Flow è il primo LP della band toscana, venuto dopo una demo (Zio Vania, 2008) ed un EP (Gripe puerca, 2011), composto da dieci brani travolgenti al limite del blues, una ripresa di quel funk che ha incendiato gli anni ‘70, arrivando fino al rock e le sue ramificazioni moderne.
Ascoltare Voiceless child significa calarsi psicologicamente dentro un collage di immagini del nostro tempo, scoprirne le contraddizioni e restare impotenti. Si continua poi a ripetere dentro di sé un equilibrio perfetto tra carezzevoli ballate (Girl you make me feel almighty), sussulti vocali e note di chitarra lasciate andare alla deriva (Raindance).

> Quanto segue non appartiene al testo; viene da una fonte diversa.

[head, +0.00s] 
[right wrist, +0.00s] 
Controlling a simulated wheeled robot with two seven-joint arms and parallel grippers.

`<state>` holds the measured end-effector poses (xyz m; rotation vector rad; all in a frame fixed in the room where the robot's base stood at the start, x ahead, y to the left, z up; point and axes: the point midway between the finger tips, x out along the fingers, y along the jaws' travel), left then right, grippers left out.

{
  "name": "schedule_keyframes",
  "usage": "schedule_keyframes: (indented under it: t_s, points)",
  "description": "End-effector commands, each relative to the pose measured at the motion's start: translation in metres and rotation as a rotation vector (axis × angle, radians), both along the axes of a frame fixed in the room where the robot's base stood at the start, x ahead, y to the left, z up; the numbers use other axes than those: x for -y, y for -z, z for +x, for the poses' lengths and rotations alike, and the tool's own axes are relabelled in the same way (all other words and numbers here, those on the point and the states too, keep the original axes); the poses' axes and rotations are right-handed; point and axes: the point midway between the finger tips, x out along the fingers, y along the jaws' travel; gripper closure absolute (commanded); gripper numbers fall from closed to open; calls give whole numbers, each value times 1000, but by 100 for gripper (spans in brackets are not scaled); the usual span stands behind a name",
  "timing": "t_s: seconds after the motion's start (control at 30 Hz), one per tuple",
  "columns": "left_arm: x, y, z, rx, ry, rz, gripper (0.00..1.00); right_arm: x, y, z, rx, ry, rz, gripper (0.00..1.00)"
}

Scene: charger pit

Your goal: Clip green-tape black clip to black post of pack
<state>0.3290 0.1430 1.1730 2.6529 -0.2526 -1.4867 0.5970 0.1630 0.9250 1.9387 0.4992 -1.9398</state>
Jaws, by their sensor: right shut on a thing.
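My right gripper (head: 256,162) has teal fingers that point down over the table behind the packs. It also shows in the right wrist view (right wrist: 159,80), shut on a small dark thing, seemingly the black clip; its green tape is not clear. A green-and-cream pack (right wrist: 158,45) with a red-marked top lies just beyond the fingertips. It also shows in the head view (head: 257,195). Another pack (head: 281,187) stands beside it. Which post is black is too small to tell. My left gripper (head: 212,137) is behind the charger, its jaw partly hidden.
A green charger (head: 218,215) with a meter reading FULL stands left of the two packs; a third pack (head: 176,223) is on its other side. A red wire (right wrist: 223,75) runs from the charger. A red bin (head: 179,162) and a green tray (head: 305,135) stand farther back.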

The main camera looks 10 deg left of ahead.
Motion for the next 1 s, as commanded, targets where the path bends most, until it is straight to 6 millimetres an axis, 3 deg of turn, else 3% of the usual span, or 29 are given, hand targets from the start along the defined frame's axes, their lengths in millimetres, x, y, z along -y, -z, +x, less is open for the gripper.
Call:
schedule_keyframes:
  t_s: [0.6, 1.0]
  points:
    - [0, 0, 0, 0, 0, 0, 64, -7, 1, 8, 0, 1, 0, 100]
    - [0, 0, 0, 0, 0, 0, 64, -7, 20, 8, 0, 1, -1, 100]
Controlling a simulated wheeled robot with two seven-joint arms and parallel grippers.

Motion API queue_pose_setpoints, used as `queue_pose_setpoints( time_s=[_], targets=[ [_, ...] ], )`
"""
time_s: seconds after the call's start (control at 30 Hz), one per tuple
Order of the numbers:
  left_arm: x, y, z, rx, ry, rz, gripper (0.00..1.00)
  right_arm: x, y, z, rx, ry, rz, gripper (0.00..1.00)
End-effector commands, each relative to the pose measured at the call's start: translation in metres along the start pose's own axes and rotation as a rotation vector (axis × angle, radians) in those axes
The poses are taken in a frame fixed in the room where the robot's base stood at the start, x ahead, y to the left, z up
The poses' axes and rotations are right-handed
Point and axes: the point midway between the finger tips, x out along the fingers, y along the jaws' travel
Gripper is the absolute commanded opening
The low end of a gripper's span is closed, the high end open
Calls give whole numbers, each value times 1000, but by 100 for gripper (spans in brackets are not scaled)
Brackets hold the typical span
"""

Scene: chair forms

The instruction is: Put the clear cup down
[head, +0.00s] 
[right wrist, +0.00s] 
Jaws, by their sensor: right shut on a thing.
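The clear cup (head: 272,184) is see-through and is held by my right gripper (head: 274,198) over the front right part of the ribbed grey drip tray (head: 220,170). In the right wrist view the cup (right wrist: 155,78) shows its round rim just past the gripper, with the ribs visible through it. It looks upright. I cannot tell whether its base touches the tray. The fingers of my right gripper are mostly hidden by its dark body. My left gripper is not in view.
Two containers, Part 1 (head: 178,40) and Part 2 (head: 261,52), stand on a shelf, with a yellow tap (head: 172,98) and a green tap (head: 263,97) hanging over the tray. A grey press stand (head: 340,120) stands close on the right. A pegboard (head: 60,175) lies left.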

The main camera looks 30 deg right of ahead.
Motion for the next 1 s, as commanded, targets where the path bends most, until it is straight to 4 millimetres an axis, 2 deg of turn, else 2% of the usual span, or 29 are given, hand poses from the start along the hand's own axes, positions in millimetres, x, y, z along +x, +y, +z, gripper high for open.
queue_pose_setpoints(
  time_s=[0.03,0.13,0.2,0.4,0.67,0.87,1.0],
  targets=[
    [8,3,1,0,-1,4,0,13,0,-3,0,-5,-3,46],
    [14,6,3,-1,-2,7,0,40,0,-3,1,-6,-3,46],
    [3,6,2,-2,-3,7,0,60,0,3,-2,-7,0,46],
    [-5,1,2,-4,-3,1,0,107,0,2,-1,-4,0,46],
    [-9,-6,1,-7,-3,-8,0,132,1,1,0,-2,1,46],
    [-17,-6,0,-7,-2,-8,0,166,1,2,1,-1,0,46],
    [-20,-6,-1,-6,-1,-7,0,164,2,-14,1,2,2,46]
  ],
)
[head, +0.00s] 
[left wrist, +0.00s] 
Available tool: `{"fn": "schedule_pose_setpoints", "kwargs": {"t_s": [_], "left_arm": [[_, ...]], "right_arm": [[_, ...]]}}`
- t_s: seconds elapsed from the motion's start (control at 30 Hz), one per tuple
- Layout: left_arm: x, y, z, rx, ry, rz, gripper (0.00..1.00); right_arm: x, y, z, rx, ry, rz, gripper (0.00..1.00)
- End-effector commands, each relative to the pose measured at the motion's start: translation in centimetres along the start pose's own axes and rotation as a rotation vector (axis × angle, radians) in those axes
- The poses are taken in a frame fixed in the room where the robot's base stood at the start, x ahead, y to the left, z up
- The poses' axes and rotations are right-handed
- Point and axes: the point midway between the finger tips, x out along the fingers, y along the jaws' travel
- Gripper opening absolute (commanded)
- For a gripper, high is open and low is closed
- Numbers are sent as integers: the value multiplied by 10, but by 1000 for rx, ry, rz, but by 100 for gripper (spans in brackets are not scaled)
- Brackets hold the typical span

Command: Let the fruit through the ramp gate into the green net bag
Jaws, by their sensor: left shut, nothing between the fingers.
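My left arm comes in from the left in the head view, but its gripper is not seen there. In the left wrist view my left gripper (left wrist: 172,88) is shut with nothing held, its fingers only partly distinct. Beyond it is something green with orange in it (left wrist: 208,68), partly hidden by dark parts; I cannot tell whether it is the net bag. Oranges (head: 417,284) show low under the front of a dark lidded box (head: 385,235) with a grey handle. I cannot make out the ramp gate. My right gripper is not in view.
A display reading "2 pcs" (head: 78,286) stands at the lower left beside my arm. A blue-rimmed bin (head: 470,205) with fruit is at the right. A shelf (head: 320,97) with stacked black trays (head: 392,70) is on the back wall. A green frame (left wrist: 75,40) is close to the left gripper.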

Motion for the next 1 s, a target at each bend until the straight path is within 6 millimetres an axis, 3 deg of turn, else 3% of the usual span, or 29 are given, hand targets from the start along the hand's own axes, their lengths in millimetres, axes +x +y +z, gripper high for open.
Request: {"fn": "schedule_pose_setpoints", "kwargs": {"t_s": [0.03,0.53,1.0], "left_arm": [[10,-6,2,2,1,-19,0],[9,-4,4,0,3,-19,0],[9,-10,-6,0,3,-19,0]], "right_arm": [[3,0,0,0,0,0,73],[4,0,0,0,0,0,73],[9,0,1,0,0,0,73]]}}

Flow e Funky 4 regalano al basso una zona di luce, una sezione ritmica di delirante creatività, in cui il funk si fa tessuto connettivo tra voce e sax, mentre l'impeto percussivo rende il tutto più omogeneo con l’orgia di chitarre, e nell'incedere primaverile di Pink cloud troviamo una vibrante sezione fiati.
Rallentamenti melodici e accelerazioni improvvise di Crawled up a hill o la finale Cave, si mescolano alla perfezioni con Sweet e Cellar, una mistura di danze reggaeggianti e sbornie di vodka.
Un disco, insomma, che incanta per quella sua abilità nell'assorbire differenti e contrastanti generi musicali in un solo, emozionante disegno.